Les six points reprennent plus en détails ce qui apparaît dans le texte d’Ignatius, mais avec quelques précisions intéressantes. Citons-en trois :

• L’affirmation que la proposition d’Obama à l'ayatollah Khamenei a le soutien du président russe Medvedev et du président chinois Hu Jin-tao.

• La forme implicite du message, laissant entendre qu’Obama serait bien aidé dans sa campagne de réélection par une réaction favorable de Téhéran, et qu’il saurait s’en souvenir… «By helping to get him returned for a second term, Tehran would find the US president ready to pursue policies agreed between him and Khamenei in the course of their secret dialogue.»

• Le lien établi entre la Syrie et la crise iranienne, et notamment, pour la Syrie, l’affirmation assez remarquable, sinon étonnante, que le président US et son équipe ont travaillé aux côtés des Russes, des Chinois et des Iraniens, pour empêcher une intervention étrangère en Syrie, et que cette même étrange “alliance”, – on pourrait même parler de “coalition” ! – pourrait être reconduite pour régler, de concert et sans fausses notes, la crise iranienne… «The US president believes that a coalition working on the Syrian crisis, composed of Washington, Moscow, Beijing, Tehran and the United Nations (the UN and Arab League envoy former UN Secretary General Kofi Annan was mentioned in this regard) could be equally successful in resolving the Iranian nuclear controversy.»

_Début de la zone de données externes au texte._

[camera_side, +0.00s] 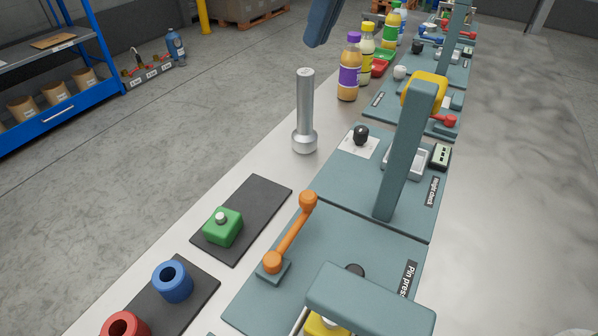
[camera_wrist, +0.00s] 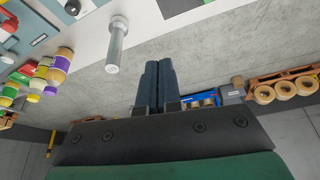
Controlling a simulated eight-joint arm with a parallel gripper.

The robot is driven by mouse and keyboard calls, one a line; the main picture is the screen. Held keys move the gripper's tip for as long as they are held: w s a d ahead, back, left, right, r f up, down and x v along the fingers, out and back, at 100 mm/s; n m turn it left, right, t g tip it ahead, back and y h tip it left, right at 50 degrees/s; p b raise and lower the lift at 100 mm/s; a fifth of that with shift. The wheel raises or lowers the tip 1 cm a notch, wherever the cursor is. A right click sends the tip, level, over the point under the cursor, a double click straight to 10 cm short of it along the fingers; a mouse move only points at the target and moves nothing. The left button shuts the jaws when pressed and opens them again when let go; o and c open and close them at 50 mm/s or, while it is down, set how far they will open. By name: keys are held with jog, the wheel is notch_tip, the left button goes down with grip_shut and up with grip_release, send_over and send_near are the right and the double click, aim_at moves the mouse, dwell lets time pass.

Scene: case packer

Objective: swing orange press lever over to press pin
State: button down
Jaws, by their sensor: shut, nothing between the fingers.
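The orange press lever (camera_side: 291,232) stands on a small grey block at the left of the pin press board (camera_side: 345,235). It tilts up to the right, with a round orange knob at its top end. The pin press frame (camera_side: 372,300) is at the bottom edge, with part of a yellow thing (camera_side: 322,326) under its arm. I cannot make out a pin. My gripper (camera_side: 317,42) hangs at the top of the side view, well beyond the lever and apart from it. In the wrist view its dark fingers (camera_wrist: 158,68) are together and empty. The lever does not show there.
A silver post (camera_side: 305,115) stands on the bench between my gripper and the lever; it also shows in the wrist view (camera_wrist: 117,45). A green block (camera_side: 222,226) and a blue ring (camera_side: 173,281) lie left of the lever. Several bottles (camera_side: 349,68) stand farther back.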

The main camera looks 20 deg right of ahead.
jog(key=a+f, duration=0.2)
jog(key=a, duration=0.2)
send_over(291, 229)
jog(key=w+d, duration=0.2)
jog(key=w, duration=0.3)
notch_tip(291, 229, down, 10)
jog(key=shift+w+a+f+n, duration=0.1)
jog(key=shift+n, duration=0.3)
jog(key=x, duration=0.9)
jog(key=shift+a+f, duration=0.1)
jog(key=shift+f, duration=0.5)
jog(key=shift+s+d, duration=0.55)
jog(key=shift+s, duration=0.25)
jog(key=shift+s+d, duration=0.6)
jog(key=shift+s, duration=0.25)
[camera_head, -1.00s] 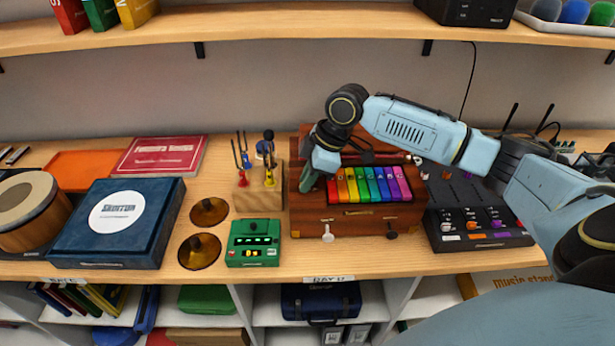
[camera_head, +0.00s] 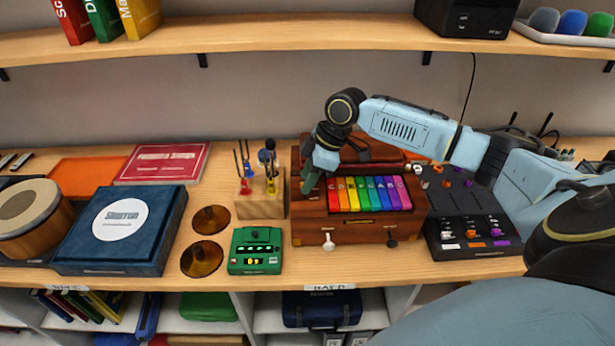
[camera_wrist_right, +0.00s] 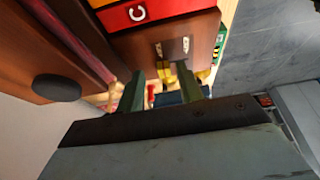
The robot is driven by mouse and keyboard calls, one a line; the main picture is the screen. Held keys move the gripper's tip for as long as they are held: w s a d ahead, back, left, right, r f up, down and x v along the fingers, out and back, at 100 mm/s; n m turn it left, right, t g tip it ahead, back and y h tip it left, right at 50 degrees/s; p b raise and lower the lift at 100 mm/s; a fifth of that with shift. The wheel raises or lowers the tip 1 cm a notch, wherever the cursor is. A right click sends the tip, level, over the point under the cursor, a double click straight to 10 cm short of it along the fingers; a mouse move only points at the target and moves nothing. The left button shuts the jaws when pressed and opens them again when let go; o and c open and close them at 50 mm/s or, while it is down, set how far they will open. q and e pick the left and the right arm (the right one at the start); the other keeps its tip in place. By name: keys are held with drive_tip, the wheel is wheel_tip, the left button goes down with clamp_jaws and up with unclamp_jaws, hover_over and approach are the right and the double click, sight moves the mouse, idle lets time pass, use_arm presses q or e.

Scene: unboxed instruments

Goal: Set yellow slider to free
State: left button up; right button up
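A small ridged yellow piece, which looks like the yellow slider (camera_wrist_right: 163,71), shows in the right wrist view at the wooden box's side, near a grey plate (camera_wrist_right: 174,48) with two small marks. The wooden box (camera_head: 365,228) carries rainbow keys on top. My right gripper (camera_head: 309,184) points down at the box's left side in the head view. In the wrist view its two green fingers (camera_wrist_right: 160,76) are apart, with the yellow piece between their tips. I cannot tell whether they touch it. In the head view the arm and box hide the slider. My left gripper is not in view.
A wooden stand (camera_head: 261,206) with tuning forks is close to the left of my right gripper. A green device (camera_head: 255,251), two brown discs (camera_head: 202,259) and a blue box (camera_head: 120,232) lie further left. A black mixer (camera_head: 472,235) stands right of the wooden box.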

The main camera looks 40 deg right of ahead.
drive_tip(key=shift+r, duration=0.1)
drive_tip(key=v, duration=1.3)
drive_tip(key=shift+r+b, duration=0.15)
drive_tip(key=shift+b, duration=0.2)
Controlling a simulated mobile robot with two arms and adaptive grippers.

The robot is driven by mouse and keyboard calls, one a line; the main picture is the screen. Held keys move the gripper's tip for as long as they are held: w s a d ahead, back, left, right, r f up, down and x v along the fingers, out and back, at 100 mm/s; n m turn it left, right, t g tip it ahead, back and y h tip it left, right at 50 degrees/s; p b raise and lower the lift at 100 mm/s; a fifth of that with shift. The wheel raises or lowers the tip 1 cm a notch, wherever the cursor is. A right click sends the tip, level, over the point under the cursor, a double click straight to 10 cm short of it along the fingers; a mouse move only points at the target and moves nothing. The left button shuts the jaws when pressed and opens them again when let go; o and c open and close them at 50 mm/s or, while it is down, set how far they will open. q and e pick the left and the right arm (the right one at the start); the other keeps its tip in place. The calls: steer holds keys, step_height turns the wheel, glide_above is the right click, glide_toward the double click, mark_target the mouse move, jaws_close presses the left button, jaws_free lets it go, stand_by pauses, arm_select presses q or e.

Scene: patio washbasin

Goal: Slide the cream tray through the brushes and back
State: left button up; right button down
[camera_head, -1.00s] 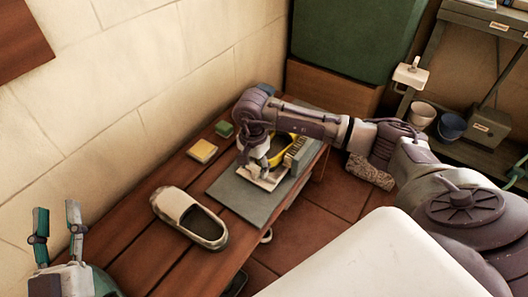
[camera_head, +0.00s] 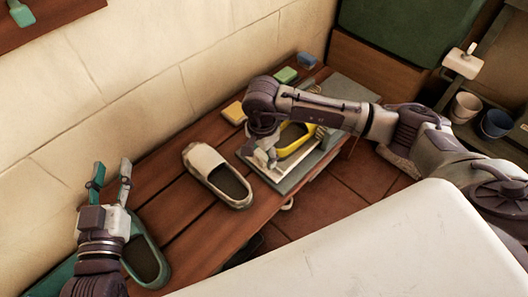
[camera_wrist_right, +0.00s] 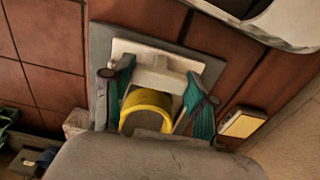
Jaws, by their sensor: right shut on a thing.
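The cream tray (camera_head: 277,174) lies at the near left end of a grey board (camera_head: 287,187) on the wooden bench. A yellow shoe (camera_head: 309,131) sits on it. My right gripper (camera_head: 266,160) is at the tray's near end. In the right wrist view, its green fingers (camera_wrist_right: 160,95) are shut on the tray's raised cream crossbar (camera_wrist_right: 158,77), with the yellow shoe (camera_wrist_right: 148,100) between them. The brushes cannot be made out clearly; my right arm covers part of the board. My left gripper (camera_head: 110,178) is open and empty, at the left.
A cream shoe (camera_head: 204,164) stands left of the board, and a green shoe (camera_head: 152,264) is beside my left gripper. Yellow (camera_head: 234,113), green (camera_head: 286,75) and blue (camera_head: 306,61) blocks lie along the wall. Two buckets (camera_head: 465,106) stand at right.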

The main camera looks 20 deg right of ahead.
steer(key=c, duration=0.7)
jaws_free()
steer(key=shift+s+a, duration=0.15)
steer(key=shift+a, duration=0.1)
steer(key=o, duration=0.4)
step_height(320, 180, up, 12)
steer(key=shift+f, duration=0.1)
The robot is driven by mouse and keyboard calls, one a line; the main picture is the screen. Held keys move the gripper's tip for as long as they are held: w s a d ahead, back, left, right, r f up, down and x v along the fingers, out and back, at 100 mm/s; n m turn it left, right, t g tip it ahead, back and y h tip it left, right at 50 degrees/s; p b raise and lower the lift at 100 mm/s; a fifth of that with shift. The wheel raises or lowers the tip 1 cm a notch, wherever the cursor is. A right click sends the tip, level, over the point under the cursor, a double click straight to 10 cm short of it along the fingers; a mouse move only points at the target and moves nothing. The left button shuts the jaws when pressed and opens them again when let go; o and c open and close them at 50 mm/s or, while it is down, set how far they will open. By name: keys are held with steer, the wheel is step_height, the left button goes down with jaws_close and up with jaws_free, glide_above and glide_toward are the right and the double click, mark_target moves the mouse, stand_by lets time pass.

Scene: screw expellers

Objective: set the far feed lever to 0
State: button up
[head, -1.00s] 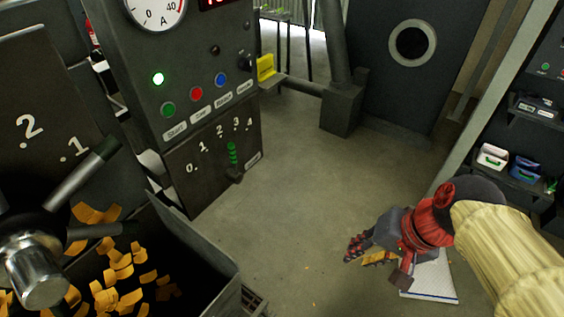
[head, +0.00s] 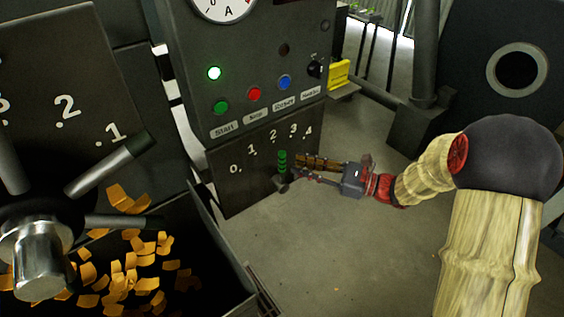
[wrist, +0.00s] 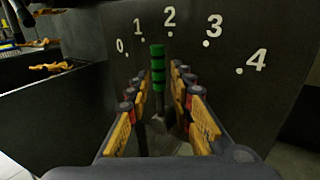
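The feed lever (head: 282,162) has a green ribbed grip and stands about upright on the dark panel, pointing near the 2 mark. A scale from 0 (head: 235,168) to 4 (head: 309,131) arcs above it. My gripper (head: 299,168) is at the lever, coming from the right. In the wrist view the green grip (wrist: 158,70) stands between the two fingers of my gripper (wrist: 160,88). The fingers are open, with orange pads either side of it. I cannot tell whether either finger touches the grip.
Above the scale, the panel carries a green button (head: 221,107), a red button (head: 254,94) and a blue button (head: 285,82). A bin (head: 222,262) with orange pieces and a large handwheel (head: 40,258) stand at the left. The floor (head: 360,250) under my arm is clear.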

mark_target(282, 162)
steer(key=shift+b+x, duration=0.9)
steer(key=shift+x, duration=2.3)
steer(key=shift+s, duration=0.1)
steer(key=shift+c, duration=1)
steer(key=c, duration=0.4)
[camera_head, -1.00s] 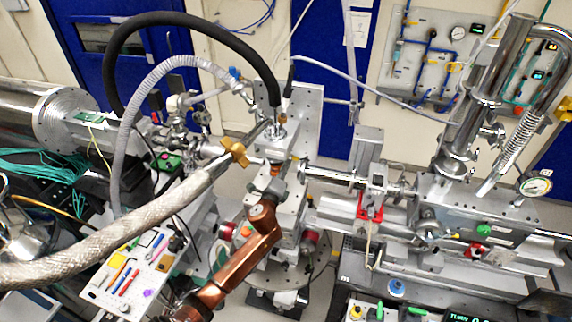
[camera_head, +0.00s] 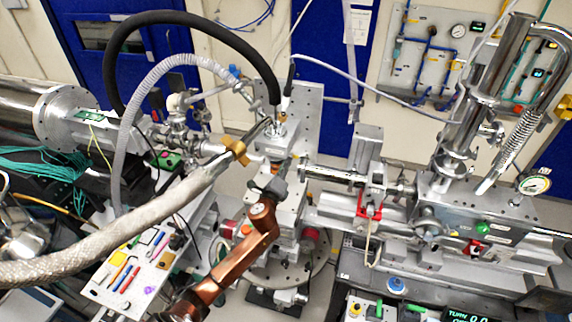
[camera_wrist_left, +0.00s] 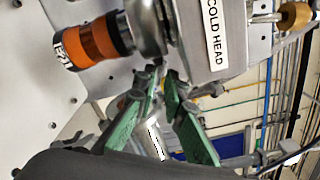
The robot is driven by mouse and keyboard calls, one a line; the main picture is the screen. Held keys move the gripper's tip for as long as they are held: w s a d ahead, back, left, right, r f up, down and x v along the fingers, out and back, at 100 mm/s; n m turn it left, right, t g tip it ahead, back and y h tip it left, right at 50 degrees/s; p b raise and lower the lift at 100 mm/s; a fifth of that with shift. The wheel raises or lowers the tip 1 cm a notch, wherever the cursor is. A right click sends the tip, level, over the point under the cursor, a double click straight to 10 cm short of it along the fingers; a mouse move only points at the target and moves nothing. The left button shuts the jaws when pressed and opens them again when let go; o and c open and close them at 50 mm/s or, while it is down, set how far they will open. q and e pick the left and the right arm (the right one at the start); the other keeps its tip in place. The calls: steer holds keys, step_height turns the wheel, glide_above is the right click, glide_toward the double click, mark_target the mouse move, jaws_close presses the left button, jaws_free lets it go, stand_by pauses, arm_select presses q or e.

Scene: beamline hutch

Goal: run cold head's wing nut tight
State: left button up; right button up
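The cold head, a grey metal block labelled "COLD HEAD" (camera_wrist_left: 214,32), fills the top of the left wrist view. In the head view the cold head (camera_head: 279,147) stands at centre, under a black hose. A metal clamp ring (camera_wrist_left: 150,28) sits between it and an orange cylinder. My left gripper (camera_wrist_left: 163,82) points its green-padded fingers at the underside of this clamp. Its pads look apart, with no object clearly between them. I cannot make out the wing nut, which may be hidden at the fingertips. In the head view my left gripper (camera_head: 272,184) is just below the cold head. My right gripper is not in view.
A thick braided hose (camera_head: 120,222) with a brass-coloured fitting (camera_head: 235,149) crosses left of the arm. A corrugated grey hose (camera_head: 124,130) arches behind it. A tool tray (camera_head: 150,288) lies lower left. Beamline hardware with a red clamp (camera_head: 370,211) stands to the right.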

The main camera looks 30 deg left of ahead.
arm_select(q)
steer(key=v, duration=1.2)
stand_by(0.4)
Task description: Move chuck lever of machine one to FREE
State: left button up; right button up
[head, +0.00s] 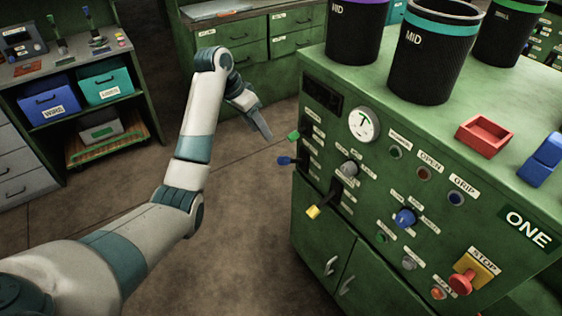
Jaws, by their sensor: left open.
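Machine one (525,229) is the green cabinet on the right, marked ONE on its front panel. At the panel's left side are a green-tipped lever (294,135), a blue-tipped lever (285,160) and, lower, a black lever with a yellow tip (314,211) that hangs down. The labels beside them are too small to read, so I cannot tell which is the chuck lever. My left gripper (263,127) is open and empty, pointing down just left of the panel, apart from the levers. My right gripper is out of view.
The panel also holds a dial (364,125), a blue knob (405,218) and a red STOP button (467,282). Black bins (432,60) and a red tray (484,136) stand on top. A shelf with a blue bin (50,98) is at left. The floor between is clear.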

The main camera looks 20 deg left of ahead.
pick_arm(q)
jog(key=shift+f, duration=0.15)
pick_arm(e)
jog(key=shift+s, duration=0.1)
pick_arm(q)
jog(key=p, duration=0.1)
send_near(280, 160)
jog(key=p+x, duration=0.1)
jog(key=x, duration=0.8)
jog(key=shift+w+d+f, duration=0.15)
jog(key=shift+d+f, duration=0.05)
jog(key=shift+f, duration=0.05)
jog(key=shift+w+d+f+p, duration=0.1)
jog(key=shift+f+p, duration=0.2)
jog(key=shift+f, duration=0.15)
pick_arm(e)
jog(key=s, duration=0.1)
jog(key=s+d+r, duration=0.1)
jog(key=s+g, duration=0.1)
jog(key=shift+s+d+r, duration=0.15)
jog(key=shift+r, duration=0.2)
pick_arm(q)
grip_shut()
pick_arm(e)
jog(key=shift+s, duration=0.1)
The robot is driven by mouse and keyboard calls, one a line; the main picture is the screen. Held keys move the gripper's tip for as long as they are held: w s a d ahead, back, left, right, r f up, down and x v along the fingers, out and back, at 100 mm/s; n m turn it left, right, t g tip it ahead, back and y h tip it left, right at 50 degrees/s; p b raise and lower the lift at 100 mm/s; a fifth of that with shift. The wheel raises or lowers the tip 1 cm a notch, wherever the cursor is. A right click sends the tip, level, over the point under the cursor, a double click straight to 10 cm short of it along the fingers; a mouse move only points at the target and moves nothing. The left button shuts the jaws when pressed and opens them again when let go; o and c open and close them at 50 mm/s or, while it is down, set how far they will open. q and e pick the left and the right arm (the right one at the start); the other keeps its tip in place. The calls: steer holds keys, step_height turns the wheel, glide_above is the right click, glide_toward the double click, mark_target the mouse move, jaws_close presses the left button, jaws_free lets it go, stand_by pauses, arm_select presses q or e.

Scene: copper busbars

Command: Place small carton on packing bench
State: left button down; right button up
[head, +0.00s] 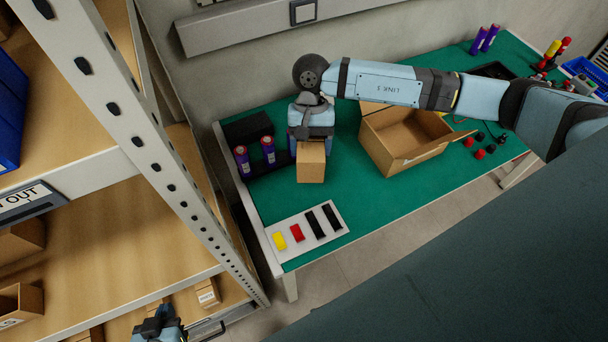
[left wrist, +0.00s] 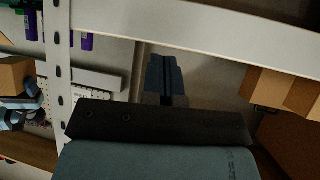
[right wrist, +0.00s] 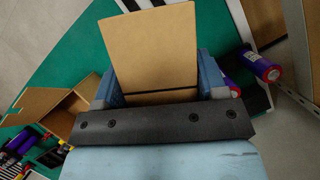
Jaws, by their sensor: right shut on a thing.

La forme que prennent les propositions de BHO dans le chef des révélations de DEBKAFiles est étonnante, notamment dans ceci que BHO se place aux côtés du clan Russie-Iran (et Chine, et Turquie), parmi les “chercheurs de paix” dans les crises en cours. Au reste, ce n’est pas complètement impossible, au moins dans l’esprit de la chose, tant les pouvoirs sont aujourd’hui morcelés, principalement aux USA, et donc marqués par des orientations parfois très différentes entre plusieurs centres de pouvoir. (A noter que, dans le texte d'Ignatius, on retrouve une précision qui va dans ce sens, où Poutine est présenté comme l'homme-clef de la résolution de la crise syrienne, avec un soutien sans faille des USA : «Some Arab analysts see a weakening of support for Assad in recent days from Iran and its Lebanese proxy, Hezbollah, whose leader Hasan Nasrallah last week called for a “political solution” with the opposition. The key player in any such managed transition would be Russia’s president-elect, Vladimir Putin. U.S. officials hope he can broker a Syria deal before he meets Obama at the G-8 summit next month.»)

Dans tous les cas, on imagine la réaction des Israéliens de Netanyahou, furieuse et absolument hostile, puisqu'il s'agit là d'une tentative de torpiller (torpille pour torpille) le rêve chéri du premier ministre israélien d'attaquer l'Iran… Et cette réaction se marque par l’affirmation, mentionnée sèchement mais d’une manière définitive, que Khamenei a refusé l’offre de BHO. La chose est assortie de l’affirmation qu’Erdogan a été, à cette occasion, assimilé par les Iraniens à la fourberie américaniste…

«The Iranian leader has not replied to the US president’s communication up until the present. Instead, in the past week, Tehran has turned its guns on Prime Minister Erdogan and refused to accept Turkey as venue for the nuclear talks. Washington has explained this setback by a controversy among heads of the regime in Tehran over the US President’s six points. Our Iranian sources strongly doubt this since, quite simply, the Islamic regime is a one-man show. Khamenei makes the decisions and he has clearly decided not to send a reply.»

Sur ces derniers points, on doit, plus que sur tous les autres, laisser planer l’interrogation, sinon le soupçon, de la déformation, sinon de la désinformation, de la part des Israéliens. La publication du texte de DEBKAFiles revient alors à tenter effectivement de torpiller complètement la “fuite” d’Ignatius. Dans ce cas, on retrouve l’affrontement entre Netanyahou et Obama, et on le retrouve effectivement, comme nous le présentions, à la place centrale de la crise.